In Dreams with Tom Brosseau
What happens when you move from North Dakota to Bristol, England
By Doug Freeman, 2:04PM, Wed. Mar. 12, 2008
Tom Brosseau's high trill seems otherworldly, simultaneously comforting in its gentleness and unsettling in its plaintive uniqueness. While 2006’s Grand Forks (Loveless) wove vignettes of Brosseau’s North Dakota hometown into an evocative, nostalgic exploration, for the recording of last year’s Cavalier (Fat Cat), he intentionally uprooted to untrodden terrain in Bristol, England.
“I was basically unfamiliar with the surroundings,” says the soft-voiced Brosseau. “Even though I’d been there several times before, it was always to play, so going to Bristol to record was a totally different thing. Everything, it seemed, even the places in Bristol I had been to, was unfamiliar. It was good, because there's no past, there was no memory. Things were familiar, but there was no memory so it was very easy to go in record and it kind of heightened the importance of what I felt I was doing. I can’t explain exactly why that is, but I felt that we're all in a place that had no memory, we were all just on new ground together.”
Memory has always swirled uneasily in Brosseau’s songs, flicking in detailed imagery, but feeling ever elusive, as if in a dream, half-remembered upon waking. Appropriate, then, that Brosseau should find the inspiration for Cavalier in his dreams rather than his memories.
“I think that things choose you,” he offers in relation to his songwriting. “It’s not necessarily that you’re looking for something, but just something in the ether comes down and it chooses you. So for me, it was 'Cavalier,' this word, this kind of hard sounding C-word, and it had just been recurring, and coming to me again and again in my dreams, and it just made sense to me.

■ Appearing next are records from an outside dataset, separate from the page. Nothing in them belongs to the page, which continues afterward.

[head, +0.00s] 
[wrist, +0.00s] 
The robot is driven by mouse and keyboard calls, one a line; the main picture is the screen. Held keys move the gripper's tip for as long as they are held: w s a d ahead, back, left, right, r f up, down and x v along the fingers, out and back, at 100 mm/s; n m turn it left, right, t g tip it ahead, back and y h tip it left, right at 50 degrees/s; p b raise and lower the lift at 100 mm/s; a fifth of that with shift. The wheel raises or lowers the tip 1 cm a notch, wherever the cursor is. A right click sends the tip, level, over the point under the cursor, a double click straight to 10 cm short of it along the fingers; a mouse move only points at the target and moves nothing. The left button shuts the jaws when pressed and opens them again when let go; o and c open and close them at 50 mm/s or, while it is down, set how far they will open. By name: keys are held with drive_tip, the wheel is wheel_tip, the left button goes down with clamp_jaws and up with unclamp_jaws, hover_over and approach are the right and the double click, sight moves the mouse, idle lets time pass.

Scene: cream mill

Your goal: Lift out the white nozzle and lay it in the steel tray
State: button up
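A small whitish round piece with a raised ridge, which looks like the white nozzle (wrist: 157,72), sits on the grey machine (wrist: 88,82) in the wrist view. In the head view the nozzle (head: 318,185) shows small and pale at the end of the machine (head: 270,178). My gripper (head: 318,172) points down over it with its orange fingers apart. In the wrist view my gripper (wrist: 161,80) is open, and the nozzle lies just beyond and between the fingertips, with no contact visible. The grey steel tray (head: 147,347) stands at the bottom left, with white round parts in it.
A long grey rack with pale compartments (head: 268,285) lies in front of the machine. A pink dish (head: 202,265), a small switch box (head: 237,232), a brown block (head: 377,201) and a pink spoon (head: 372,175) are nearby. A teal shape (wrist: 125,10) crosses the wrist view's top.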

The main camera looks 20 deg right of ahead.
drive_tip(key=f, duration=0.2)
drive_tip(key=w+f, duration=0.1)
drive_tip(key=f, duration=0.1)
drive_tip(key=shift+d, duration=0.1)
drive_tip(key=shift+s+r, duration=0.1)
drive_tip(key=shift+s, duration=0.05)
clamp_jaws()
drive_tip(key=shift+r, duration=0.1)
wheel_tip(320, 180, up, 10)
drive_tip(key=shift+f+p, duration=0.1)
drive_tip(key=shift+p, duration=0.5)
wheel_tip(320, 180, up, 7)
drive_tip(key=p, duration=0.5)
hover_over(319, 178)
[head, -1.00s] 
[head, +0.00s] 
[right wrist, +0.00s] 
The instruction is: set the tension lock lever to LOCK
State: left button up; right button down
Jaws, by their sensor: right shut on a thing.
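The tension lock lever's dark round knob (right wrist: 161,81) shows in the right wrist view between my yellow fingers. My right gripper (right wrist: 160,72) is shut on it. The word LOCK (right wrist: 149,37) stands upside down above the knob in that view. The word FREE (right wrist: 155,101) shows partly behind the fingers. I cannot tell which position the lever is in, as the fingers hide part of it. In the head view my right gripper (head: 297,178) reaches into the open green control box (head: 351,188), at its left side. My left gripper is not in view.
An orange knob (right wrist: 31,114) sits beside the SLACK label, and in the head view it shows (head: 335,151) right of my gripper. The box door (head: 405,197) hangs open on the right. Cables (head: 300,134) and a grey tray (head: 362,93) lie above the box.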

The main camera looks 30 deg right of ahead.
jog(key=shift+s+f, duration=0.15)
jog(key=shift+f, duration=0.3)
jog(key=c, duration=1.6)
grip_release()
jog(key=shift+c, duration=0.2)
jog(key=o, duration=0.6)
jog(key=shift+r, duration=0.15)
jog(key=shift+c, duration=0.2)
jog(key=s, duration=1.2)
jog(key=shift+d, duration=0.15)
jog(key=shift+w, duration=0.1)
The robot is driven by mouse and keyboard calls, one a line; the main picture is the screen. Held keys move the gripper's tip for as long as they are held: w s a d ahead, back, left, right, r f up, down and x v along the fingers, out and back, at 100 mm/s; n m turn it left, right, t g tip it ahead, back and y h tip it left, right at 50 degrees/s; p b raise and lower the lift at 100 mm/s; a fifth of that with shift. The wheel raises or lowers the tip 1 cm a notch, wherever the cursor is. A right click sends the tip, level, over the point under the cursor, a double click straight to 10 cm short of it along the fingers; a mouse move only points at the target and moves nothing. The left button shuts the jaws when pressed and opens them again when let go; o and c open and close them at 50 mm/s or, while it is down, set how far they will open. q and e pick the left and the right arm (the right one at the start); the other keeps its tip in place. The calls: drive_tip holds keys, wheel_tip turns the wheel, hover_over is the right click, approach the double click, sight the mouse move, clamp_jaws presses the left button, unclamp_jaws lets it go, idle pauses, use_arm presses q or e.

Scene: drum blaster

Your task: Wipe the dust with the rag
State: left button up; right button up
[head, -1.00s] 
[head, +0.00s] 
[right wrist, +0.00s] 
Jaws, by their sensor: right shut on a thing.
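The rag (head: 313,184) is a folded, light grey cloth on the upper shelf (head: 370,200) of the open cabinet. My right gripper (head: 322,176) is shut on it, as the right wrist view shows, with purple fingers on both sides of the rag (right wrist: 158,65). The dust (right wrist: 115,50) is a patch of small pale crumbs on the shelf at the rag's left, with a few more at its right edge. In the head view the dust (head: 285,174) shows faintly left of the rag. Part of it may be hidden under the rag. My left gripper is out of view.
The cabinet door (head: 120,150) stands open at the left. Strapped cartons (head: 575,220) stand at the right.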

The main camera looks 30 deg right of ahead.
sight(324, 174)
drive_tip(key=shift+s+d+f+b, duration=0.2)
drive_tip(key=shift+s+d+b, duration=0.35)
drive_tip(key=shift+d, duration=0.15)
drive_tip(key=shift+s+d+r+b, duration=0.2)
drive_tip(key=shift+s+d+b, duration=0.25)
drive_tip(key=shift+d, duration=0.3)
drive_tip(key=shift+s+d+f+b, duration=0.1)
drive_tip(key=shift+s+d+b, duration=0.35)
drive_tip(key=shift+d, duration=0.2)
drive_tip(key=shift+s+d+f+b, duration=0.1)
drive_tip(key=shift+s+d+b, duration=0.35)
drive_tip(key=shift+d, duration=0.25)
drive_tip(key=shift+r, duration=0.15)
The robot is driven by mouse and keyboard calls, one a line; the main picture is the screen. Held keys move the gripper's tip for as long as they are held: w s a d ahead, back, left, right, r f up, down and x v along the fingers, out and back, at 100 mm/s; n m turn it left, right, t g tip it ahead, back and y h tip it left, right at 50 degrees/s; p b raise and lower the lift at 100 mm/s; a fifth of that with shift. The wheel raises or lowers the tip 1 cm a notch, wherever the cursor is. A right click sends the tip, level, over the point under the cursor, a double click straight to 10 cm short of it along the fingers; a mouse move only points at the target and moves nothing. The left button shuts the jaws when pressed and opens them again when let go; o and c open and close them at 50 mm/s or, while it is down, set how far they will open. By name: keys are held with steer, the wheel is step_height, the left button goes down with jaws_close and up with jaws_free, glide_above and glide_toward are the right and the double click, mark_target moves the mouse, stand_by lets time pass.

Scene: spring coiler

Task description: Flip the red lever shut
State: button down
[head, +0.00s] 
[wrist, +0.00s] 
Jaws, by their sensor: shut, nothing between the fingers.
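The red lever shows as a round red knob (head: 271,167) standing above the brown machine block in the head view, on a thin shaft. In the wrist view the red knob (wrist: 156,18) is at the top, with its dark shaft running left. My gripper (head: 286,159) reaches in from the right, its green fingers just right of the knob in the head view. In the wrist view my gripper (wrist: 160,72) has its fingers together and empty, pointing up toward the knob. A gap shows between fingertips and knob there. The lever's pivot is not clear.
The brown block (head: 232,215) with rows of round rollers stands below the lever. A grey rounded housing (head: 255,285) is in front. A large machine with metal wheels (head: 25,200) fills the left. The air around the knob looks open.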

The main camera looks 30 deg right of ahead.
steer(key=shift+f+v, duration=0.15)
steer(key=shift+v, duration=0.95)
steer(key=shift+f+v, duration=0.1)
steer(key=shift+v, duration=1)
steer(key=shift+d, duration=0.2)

“So I just kept on writing it down on my hand, and it looked good. I could see the color of what it was. And it just made sense, and that was it. I didn’t tell anybody about it, and then when I was recording this record with John [Parish] in Bristol, he stopped me during one take, and he said, ‘I appreciate your cavalier approach.’ And I thought, ‘How funny is this!’ I didn’t say anything to him and I later found out it was just going to be the title all along. So I think that this title really chose this record, this concept.”